Negli ultimi anni, demografia, sviluppo tecnologico e progressivo esaurimento delle risorse terrestri stanno accrescendo l'interesse per lo sfruttamento dei fondali marini a scopi minerari: una frontiera di esplorazione immensa, se si considera che circa il 70% della superficie terrestre è occupato da mari e oceani. Risorse che potrebbero essere recuperate, però, pagando un altissimo costo ambientale. Questo nuovo "Klondike", come l'ha ribattezzato qualcuno, sembra fare a pugni con i concetti di economia circolare e sostenibilità, senza considerare i devastanti effetti che le attività antropiche stanno già provocando sopra il livello del mare. Pronti dunque a distruggere il prossimo ecosistema?

"L'oro subacqueo"

L'interesse per l'estrazione mineraria in acque profonde riguarda principalmente tre tipologie di depositi: i noduli polimetallici (o noduli di manganese), i solfuri "massicci" o globulari e le croste di ferromanganese ricche in cobalto.

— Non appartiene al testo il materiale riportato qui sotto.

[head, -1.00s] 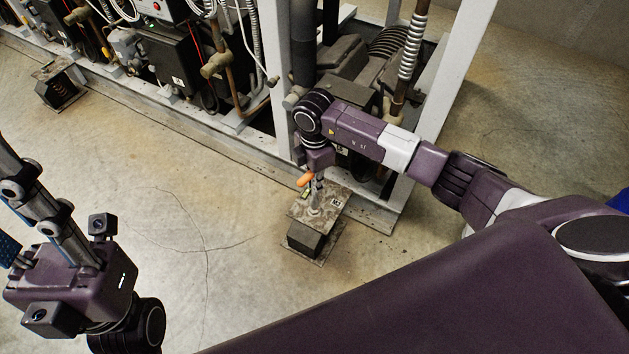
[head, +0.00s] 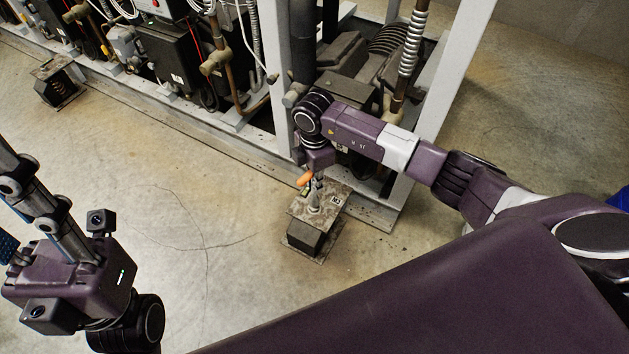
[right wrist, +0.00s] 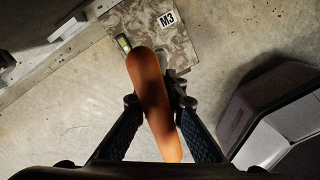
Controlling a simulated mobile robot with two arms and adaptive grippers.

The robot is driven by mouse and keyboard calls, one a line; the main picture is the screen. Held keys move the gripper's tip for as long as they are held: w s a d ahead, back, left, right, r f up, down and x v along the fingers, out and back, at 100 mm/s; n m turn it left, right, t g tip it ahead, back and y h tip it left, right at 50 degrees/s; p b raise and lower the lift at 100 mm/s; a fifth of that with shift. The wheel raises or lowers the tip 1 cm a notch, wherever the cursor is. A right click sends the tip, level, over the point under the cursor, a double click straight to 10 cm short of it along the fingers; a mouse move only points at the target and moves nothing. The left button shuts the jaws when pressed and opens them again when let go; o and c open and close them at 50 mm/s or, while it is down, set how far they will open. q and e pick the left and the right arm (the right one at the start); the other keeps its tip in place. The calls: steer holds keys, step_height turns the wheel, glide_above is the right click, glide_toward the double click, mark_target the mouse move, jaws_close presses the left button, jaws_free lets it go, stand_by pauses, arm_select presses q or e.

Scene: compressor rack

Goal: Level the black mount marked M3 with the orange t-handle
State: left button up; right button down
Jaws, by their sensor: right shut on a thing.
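The M3 mount has a worn metal top plate (head: 333,211) over a black body (head: 304,237) and stands on the floor at the rack's near corner. Its M3 label (right wrist: 167,19) reads clearly in the right wrist view. The orange t-handle (head: 304,180) is over the plate; its grip (right wrist: 150,90) lies between my right fingers. My right gripper (right wrist: 154,101) is shut on it. The handle's lower end is hidden in the wrist view. A small yellow-green level vial (right wrist: 124,43) sits on the plate beside the grip. My left gripper (head: 8,247) is cut off at the left edge.
The compressor rack's pale frame (head: 180,118) runs along the back, with an upright post (head: 275,70) near my right arm. Another black mount (head: 58,88) stands far left. The concrete floor (head: 190,215) between is clear, with thin cracks.

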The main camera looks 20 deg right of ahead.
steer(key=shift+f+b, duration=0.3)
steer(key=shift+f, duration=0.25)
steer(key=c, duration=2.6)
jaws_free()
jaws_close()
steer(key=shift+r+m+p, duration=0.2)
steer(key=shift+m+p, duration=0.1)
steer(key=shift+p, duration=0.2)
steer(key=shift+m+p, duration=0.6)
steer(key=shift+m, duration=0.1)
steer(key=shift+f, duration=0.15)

I noduli sono, come dice la parola stessa, delle sferule di dimensioni centimetriche simili a patate che si accumulano sul fondo degli oceani ad una profondità compresa tra 3.500 e 6.500 metri e contengono metalli come manganese, ferro, nichel, cobalto, rame, titanio, molibdeno, tutti estremamente utili per le nostre applicazioni tecnologiche. Si formano per accrezione dei metalli disciolti nell'acqua attorno ad un nucleo, generalmente solido (es. un'altra roccia, un dente di squalo), sia per accrezione diretta che per processi diagenetici (in questo caso all'interno dei sedimenti). La crescita è estremamente lenta, se si considera che quelli formati per precipitazione diretta si accrescono di circa 10 millimetri ogni milione di anni, mentre quelli diagenetici hanno una crescita stimata tra 10 e 100 millimetri ogni milione di anni.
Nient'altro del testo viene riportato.